Though business expenditures on basic research have increased significantly since 2012, the private sector plays a much stronger role in latter stages of the innovation cycle, and is the primary funder of applied research and development in the U.S. Still, many new technologies face barriers to entry into existing markets due to financial, policy, and regulatory barriers that often favor incumbent technologies, necessitating a range of policy incentives to enable deployment.

How Does Federal Energy Innovation Policy Work?

New innovations that reach full market diffusion with policy support do so through a combination of supply “push” policies such as RD&D investments and demand “pull” policies such as procurement and tax incentives that enable the private sector to commercialize useful products that can access and thrive in markets. The federal government has been a predominant driver of RD&D investments, especially for clean energy technologies. These technologies will be critical to reducing greenhouse gas emissions given both the significant emissions profile of the energy sector and significant growth projections for global energy demand. The U.S. Department of Energy (DOE), particularly through its oversight of the national laboratories, has played a key role in advancing these technologies, through RD&D as well as collaboration with the private sector to foster commercialization efforts. Other agencies also fund mission-relevant RD&D with significant potential emissions reduction benefits.  For example, the U.S. Department of Agriculture is advancing research on agricultural and forestry practices that can increase natural carbon storage.

Our ability to reduce emissions and avoid the worst impacts of climate change will depend on our ability to develop and deploy – at scale – advanced, low-carbon technologies that provide equivalent or better energy services at costs competitive with incumbent technologies. This will require accelerating the innovation cycle, along with close and effective collaboration with the private sector to commercialize these technologies. A number of new innovation models have emerged in recent years to foster improved collaboration with the private sector, such as DOE’s multidisciplinary Energy Innovation Hubs, which promote public and private collaboration on research and engineering to tackle important energy challenges.
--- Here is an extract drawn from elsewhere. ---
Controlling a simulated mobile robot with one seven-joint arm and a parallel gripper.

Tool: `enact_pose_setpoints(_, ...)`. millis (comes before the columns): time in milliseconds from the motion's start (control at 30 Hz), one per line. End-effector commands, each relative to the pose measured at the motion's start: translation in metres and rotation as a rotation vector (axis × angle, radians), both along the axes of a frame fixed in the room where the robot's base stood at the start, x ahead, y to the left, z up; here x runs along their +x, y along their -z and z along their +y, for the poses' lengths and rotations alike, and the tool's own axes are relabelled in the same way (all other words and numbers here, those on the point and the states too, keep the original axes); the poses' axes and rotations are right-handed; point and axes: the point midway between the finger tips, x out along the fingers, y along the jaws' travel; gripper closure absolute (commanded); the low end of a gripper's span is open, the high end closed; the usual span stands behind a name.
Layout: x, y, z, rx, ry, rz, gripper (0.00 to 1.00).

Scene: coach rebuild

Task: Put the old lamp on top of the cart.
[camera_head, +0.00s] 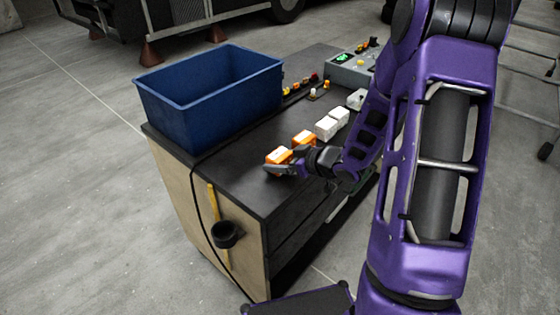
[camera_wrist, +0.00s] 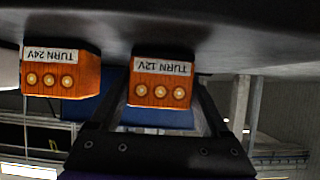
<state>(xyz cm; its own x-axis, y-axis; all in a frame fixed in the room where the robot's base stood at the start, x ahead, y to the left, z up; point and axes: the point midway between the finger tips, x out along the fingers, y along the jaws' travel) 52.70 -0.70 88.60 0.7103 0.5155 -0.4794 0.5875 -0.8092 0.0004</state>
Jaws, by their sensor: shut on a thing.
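The cart (camera_head: 240,178) has a black top and pale wooden sides. My gripper (camera_head: 281,164) is low over the near part of the cart top, shut on an orange lamp (camera_head: 277,155). In the wrist view this lamp (camera_wrist: 160,82), labelled "TURN 12V", sits between the fingers (camera_wrist: 163,105) and appears upside down. A second orange lamp (camera_head: 303,138), labelled "TURN 24V" in the wrist view (camera_wrist: 62,72), stands beside it, apart from the gripper. Whether the held lamp touches the cart top is unclear. No label marks either lamp as old.
A blue bin (camera_head: 210,100) stands at the cart's left end. White blocks (camera_head: 326,127), small coloured parts (camera_head: 313,94) and a grey control box (camera_head: 352,68) occupy the back and right. The near cart top is clear.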

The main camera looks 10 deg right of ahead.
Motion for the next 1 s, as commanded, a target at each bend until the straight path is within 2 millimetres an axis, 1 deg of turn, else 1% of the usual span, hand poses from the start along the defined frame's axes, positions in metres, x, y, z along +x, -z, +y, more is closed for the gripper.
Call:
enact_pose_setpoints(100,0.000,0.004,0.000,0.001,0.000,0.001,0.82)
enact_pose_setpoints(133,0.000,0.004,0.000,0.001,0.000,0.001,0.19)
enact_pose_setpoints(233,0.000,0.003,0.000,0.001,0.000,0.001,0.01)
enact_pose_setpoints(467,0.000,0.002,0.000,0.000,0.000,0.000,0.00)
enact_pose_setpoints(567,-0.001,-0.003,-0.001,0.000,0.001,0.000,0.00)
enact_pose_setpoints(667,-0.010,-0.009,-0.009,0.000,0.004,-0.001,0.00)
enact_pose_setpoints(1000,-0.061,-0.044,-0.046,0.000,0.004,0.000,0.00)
Key Technology Innovation Policy Design Considerations

The success or failure of technological innovation is driven by a range of technical, financial, market and policy circumstances. Importantly, the policies that drive innovation can vary by sector, along with market and technological conditions. Mechanisms to drive deployment are addressed elsewhere in this catalogue, but key policy considerations for federal support in earlier stages of the innovation cycle include:

Key Design Considerations

Is emissions reduction an explicit objective in a given agency or program authorizing legislation and/or mission? What does legislation authorizing specific agencies or programs provide in terms of funding levels and direction? Are programs being funded at their fully authorized levels through appropriations?

Which stages of the technology development cycle are federal programs supporting? Are these programs targeted toward filling gaps the private sector is not well-positioned to fill, e.g., the “valley of death”?

Are federal investments sufficiently focused on reducing risk for projects advancing technologies that may attract some private sector investment, but which have public benefits that warrant public investment as well? Are those investments leveraging or “crowding in” the private sector, or supporting projects the private sector would have anyway, effectively “crowding out” private investment?

Most programs at the Department of Energy by law must require that recipients of federal funding cover a portion of project or program costs, referred to as “cost-share”, although nonprofits and institutions of higher education are exempted. Is the cost-share appropriate for the level of risk in a project? Is the statutorily set 50 percent cost-share for demonstration projects appropriate, or should Congress – in authorizing programs – instruct the Secretary of Energy to more frequently exercise its legally authorized discretion to reduce cost-share requirements for technology demonstrations that meet specified criteria?

U.S. Experience

The U.S. has long been a global leader in innovation, particularly in energy – having developed nuclear fission, solar photovoltaics (PV), the lithium-ion battery and oil and gas extraction technologies that enabled the shale revolution. These and other innovations originating from the U.S. ecosystem of national laboratories, academic institutions and the private sector served as a foundation for the economic ascendance of the United States in the twentieth century. In recent decades, DOE’s RD&D programs have advanced a host of technologies including renewables, carbon capture, and vehicle technologies and fuels that have provided significant economic returns to U.S. taxpayers, while reducing greenhouse gas emissions and enhancing American competitiveness internationally. A new agency – the Advanced Research Projects Agency for Energy or ARPA-E – was launched in 2009 and utilizes a more entrepreneurial approach to help accelerate early-stage technologies toward commercialization. ARPA-E has already led to the creation of 82 new companies, more than $3.2 billion in follow-on private funding, and nearly 400 patents. However, the U.S. once directed a far greater percentage of federal spending to energy innovation than it does now, as federal energy R&D outlays have decreased by roughly two-thirds over the last thirty years as a percentage of total R&D outlays.